**Written instruction:** Retype all of the entries word for word.

**Material for the task:**
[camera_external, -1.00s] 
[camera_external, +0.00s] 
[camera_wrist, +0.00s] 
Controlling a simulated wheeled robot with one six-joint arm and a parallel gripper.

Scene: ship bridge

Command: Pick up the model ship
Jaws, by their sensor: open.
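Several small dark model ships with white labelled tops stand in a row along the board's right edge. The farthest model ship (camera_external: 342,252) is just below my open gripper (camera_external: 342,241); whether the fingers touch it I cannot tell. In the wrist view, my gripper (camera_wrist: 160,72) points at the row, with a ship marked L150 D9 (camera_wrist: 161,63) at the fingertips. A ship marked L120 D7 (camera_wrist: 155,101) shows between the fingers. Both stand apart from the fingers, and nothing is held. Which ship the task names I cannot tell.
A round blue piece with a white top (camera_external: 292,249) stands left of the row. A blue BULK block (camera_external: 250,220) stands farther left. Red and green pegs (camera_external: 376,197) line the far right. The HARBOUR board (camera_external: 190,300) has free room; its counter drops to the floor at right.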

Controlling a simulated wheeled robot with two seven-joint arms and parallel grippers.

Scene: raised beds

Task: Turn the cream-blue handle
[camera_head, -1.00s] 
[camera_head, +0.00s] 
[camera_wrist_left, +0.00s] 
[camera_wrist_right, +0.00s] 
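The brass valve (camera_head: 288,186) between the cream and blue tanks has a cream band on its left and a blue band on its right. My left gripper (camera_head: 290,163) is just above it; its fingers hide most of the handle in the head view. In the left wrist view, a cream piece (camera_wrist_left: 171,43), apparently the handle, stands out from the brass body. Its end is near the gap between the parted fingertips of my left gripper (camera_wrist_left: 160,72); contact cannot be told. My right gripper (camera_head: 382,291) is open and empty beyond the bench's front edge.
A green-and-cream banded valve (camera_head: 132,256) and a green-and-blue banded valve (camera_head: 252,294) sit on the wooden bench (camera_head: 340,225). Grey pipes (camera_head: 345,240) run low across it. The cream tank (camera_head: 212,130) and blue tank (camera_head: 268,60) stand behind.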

**Reply:**
[camera_external, -1.00s] 
[camera_external, +0.00s] 
[camera_wrist, +0.00s] 
Controlling a simulated wheeled robot with one six-joint arm and a parallel gripper.

Scene: ship bridge

Command: Pick up the model ship
Jaws, by their sensor: open.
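Several small dark model ships with white labelled tops stand in a row along the board's right edge. The farthest model ship (camera_external: 342,252) is just below my open gripper (camera_external: 342,241); whether the fingers touch it I cannot tell. In the wrist view, my gripper (camera_wrist: 160,72) points at the row, with a ship marked L150 D9 (camera_wrist: 161,63) at the fingertips. A ship marked L120 D7 (camera_wrist: 155,101) shows between the fingers. Both stand apart from the fingers, and nothing is held. Which ship the task names I cannot tell.
A round blue piece with a white top (camera_external: 292,249) stands left of the row. A blue BULK block (camera_external: 250,220) stands farther left. Red and green pegs (camera_external: 376,197) line the far right. The HARBOUR board (camera_external: 190,300) has free room; its counter drops to the floor at right.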

Controlling a simulated wheeled robot with two seven-joint arms and parallel grippers.

Scene: raised beds

Task: Turn the cream-blue handle
[camera_head, -1.00s] 
[camera_head, +0.00s] 
[camera_wrist_left, +0.00s] 
[camera_wrist_right, +0.00s] 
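The brass valve (camera_head: 288,186) between the cream and blue tanks has a cream band on its left and a blue band on its right. My left gripper (camera_head: 290,163) is just above it; its fingers hide most of the handle in the head view. In the left wrist view, a cream piece (camera_wrist_left: 171,43), apparently the handle, stands out from the brass body. Its end is near the gap between the parted fingertips of my left gripper (camera_wrist_left: 160,72); contact cannot be told. My right gripper (camera_head: 382,291) is open and empty beyond the bench's front edge.
A green-and-cream banded valve (camera_head: 132,256) and a green-and-blue banded valve (camera_head: 252,294) sit on the wooden bench (camera_head: 340,225). Grey pipes (camera_head: 345,240) run low across it. The cream tank (camera_head: 212,130) and blue tank (camera_head: 268,60) stand behind.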

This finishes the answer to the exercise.